I think the relative size of the media engines is accurate in that slide, so then it comes down to how large the ProRes parts are in other chips. They are probably a couple of the unlabeled regions next to the performance cores in the M1 Pro die shot below, but I don't know which.

https://images.anandtech.com/doci/17019/M1PRO.jpg Taken from: https://www.anandtech.com/show/17024/apple-m1-max-performanc...


A GPU is also not a monolith. As you say, there are some functions that scale with the number of compute units, but others don't need to (e.g. display scan-out controllers); it would accordingly make sense to make the video coding functions part of the latter.

And video decoding/encoding is definitely at least GPU-adjacent, since it usually also involves scaling, color space transformations etc.


> The M3 variants floorplans don't look anything like that

Maybe I'm misunderstanding what you're saying, but the slide is of an A17, not an M3 chip.
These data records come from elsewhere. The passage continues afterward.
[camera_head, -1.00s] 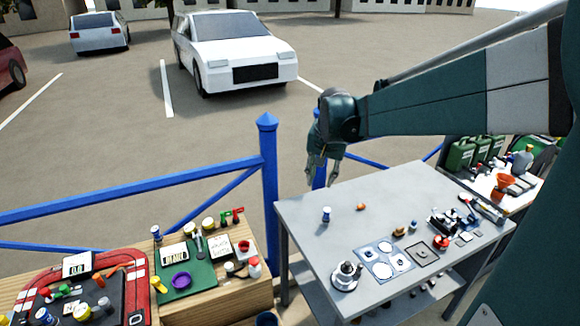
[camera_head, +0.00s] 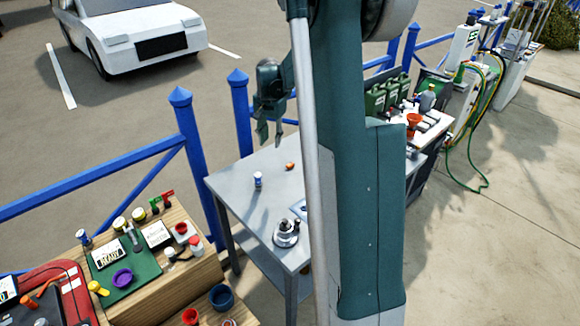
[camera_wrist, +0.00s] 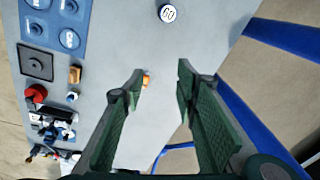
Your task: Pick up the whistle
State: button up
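A small orange thing (camera_head: 290,166), which may be the whistle but is too small to tell, lies on the grey table (camera_head: 232,190) near its far edge. In the wrist view it shows as an orange piece (camera_wrist: 147,80), just beside the left fingertip and partly hidden by it. My gripper (camera_head: 270,136) hangs above the far side of the table, fingers pointing down. In the wrist view my gripper (camera_wrist: 161,70) is open, with nothing between its green fingers.
A small blue-and-white can (camera_head: 258,181) stands nearby on the table; its round top (camera_wrist: 167,13) shows in the wrist view. A metal fitting (camera_head: 286,232) stands at the table's near corner. An orange-tan block (camera_wrist: 75,74) and a red knob (camera_wrist: 36,92) lie left. Blue railings (camera_head: 188,135) run behind.

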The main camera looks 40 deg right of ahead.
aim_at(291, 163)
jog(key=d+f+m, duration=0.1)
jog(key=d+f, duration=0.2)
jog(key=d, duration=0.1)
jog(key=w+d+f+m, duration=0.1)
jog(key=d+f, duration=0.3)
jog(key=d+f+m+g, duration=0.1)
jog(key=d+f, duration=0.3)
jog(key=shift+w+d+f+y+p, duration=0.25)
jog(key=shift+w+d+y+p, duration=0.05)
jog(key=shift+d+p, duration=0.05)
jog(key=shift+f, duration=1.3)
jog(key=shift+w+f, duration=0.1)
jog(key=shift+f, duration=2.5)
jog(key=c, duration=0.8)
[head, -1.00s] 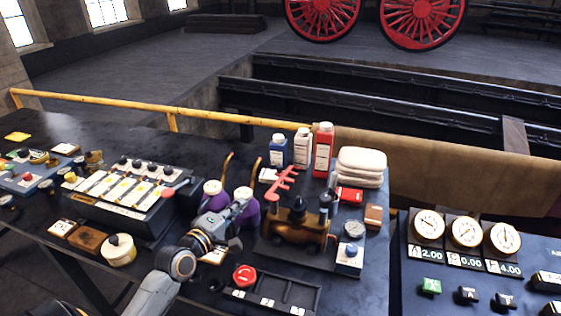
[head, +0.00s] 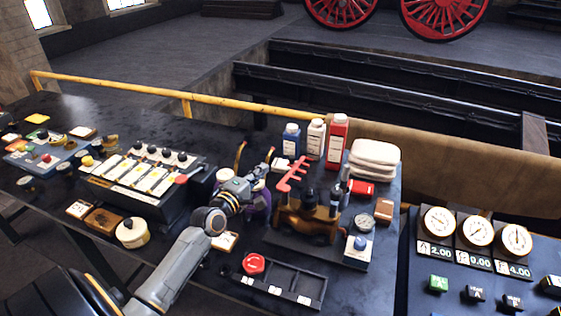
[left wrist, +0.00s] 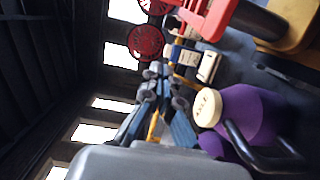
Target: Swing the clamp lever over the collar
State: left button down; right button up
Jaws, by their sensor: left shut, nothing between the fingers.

Oh, fair enough, got my wires crossed from the M3 announcement.

The A17 floorplan looks nothing like that either.

https://twitter.com/highyieldYT/status/1711453511848706228


Yes exactly. But are you going to have a different DSP for each codec? Doubtful.


I've seen it. Sometimes because the DSP is hyperspecialized for a particular codec. Sometimes just because the SoC vendor bought the hard codecs from different sub vendors.


How would you do it in hardware otherwise?


With a DSP that has generic instructions that are especially useful for video codecs.


You can either have a fully dedicated core for codecs, or you can just put certain codec related operations (like DCT-related SIMD) in your main cores. Cryptographic acceleration tends to use the latter approach.


Video codecs usually come with GPUs, not CPUs. It is only on SoCs where this distinction is a more fuzzy.

On a GPU, you didn't have an option to interleave normal program stream with specialized partial-decoding instruction. You put encoded frame in and you get decoded frame back, the media engine was separate block from compute.

Though this is also changing; see Intel GuC firmware, which has (optionally) some decoding, encoding and processing based on compute.